Me acuerdo de cómo me dice «más rápido, más rápido» y yo llevo ya el coche a 180 y pienso que nos vamos a matar los tres al llegar a las curvas y decido levantar el pie del acelerador porque sé que muy poco podemos hacer ya por él y ese viaje le toca hacerlo solo.
Me acuerdo de que aún no he elegido la canción apropiada para mi funeral ni el lugar donde quiero que arrojen mis cenizas. La canción podría ser «Po’ boy» de Bob Dylan, y no sólo por la letra, sino porque descubrí hace unos días que es como llaman en Lousiana a los bocadillos, el alimento de mi juventud. Quizá habría que incluir también el «No pido mucho» de Veneno, que fue mi divisa durante tantos años; seamos, hasta el final, sublimes sin interrupción. Respecto a las cenizas, si Eloísa está debajo de un almendro lo apropiado para mí sería estar debajo de un cocotero, pero por no plantarlo… Supongo que el laurel, que está espléndido, puede ser un buen lugar para estar a la sombra. Además se acordarían de mí cada vez que hacen tomate.

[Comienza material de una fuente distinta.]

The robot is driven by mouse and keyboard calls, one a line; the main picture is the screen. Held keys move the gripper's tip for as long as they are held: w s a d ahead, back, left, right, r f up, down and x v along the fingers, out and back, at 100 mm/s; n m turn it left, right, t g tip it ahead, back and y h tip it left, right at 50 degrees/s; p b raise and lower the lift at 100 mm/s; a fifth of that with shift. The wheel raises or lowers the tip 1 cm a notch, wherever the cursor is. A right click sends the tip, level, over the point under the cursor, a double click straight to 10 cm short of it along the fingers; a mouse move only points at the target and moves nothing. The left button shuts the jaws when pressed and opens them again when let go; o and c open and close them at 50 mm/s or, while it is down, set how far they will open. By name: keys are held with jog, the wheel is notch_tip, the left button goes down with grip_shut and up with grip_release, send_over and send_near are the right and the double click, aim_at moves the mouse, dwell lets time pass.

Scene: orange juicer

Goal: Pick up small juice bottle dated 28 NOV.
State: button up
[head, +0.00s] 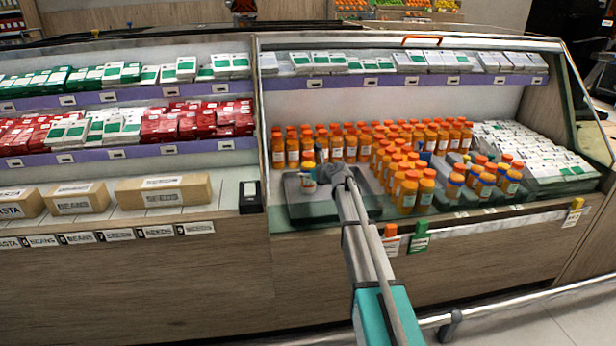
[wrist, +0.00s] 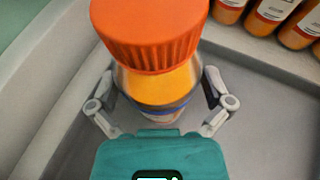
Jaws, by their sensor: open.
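A small juice bottle (wrist: 155,85) with an orange cap stands upright between the two fingers of my gripper (wrist: 160,95) in the wrist view. The fingers are spread on either side of it, and I cannot tell whether they touch it. Its label is mostly hidden below the cap, and no date is readable. In the head view the bottle (head: 308,178) stands on a grey tray (head: 300,212) at the left of the bottle display. My gripper (head: 318,180) reaches it there from the right.
Many orange-capped bottles (head: 350,142) stand in rows behind the tray, and others (head: 408,192) stand right of my arm. Bottles with blue bands (head: 455,184) are further right. A glass divider (head: 262,120) rises at the left. White packs (head: 530,150) fill the right side.

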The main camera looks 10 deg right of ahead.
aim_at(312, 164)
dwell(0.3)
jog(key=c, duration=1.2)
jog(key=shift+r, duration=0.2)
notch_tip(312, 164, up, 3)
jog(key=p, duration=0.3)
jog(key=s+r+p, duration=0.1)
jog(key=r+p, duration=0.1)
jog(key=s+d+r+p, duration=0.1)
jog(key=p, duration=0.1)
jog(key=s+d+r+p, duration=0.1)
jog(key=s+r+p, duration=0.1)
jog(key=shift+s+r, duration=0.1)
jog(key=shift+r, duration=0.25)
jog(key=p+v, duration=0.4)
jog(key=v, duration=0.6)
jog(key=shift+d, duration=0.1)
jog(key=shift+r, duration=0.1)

No me acuerdo de ninguno de los epitafios que tengo escritos, pero improviso:
«QUIÉN IBA A PENSAR QUE EL MÁS ALLA ERA AQUÍ»
«NO VENGÁIS, ESTÁ TODO MUY MUERTO»
«LA REENCARNACIÓN ESTÁ MUY BIEN, PERO ¿PODRÍA ELEGIR OTRA ALMA?»
«BREVE PERO INTENSO»
«¿PUEDO REPETIR?»
Héctor Walter Navarro 21 octubre, 2016
Discúlpeme, perro, muchas veces me he quedado admirado ante el nivel literario de sus aportes pero ahora lo tengo que decir abiertamente: ¡qué gran escritor es usted! A esta altura me gustaría saber cómo se llama el perro y qué hace además de escribir aquí.
Sin embargo debo decirle que tiene que dejar de lado por ahora (no eternamente) ese interés de escribirse su propio epitafio. Siempre se debe postergar mas o menos indefinidamente la necesidad de hacerlo. Y si alguien se lo reclama dígale: ¡A otro perro con ese hueso!
mgaussage 21 octubre, 2016
Muy bueno.
Pello Gutierrez 22 octubre, 2016
Amigo perroantonio. La chirriante cacofonía de la actualidad encuentra descanso y sentido en sus ladridos. Y si su divisa juvenil fue el «No pido mucho», me pregunto por qué no nos conocimos entonces: ladrábamos lo mismo. Nunca deje de hacerlo, por favor.
Alfonso 8 abril, 2017
Gran aporte para la cita que todos tenemos y que debemos cumplir.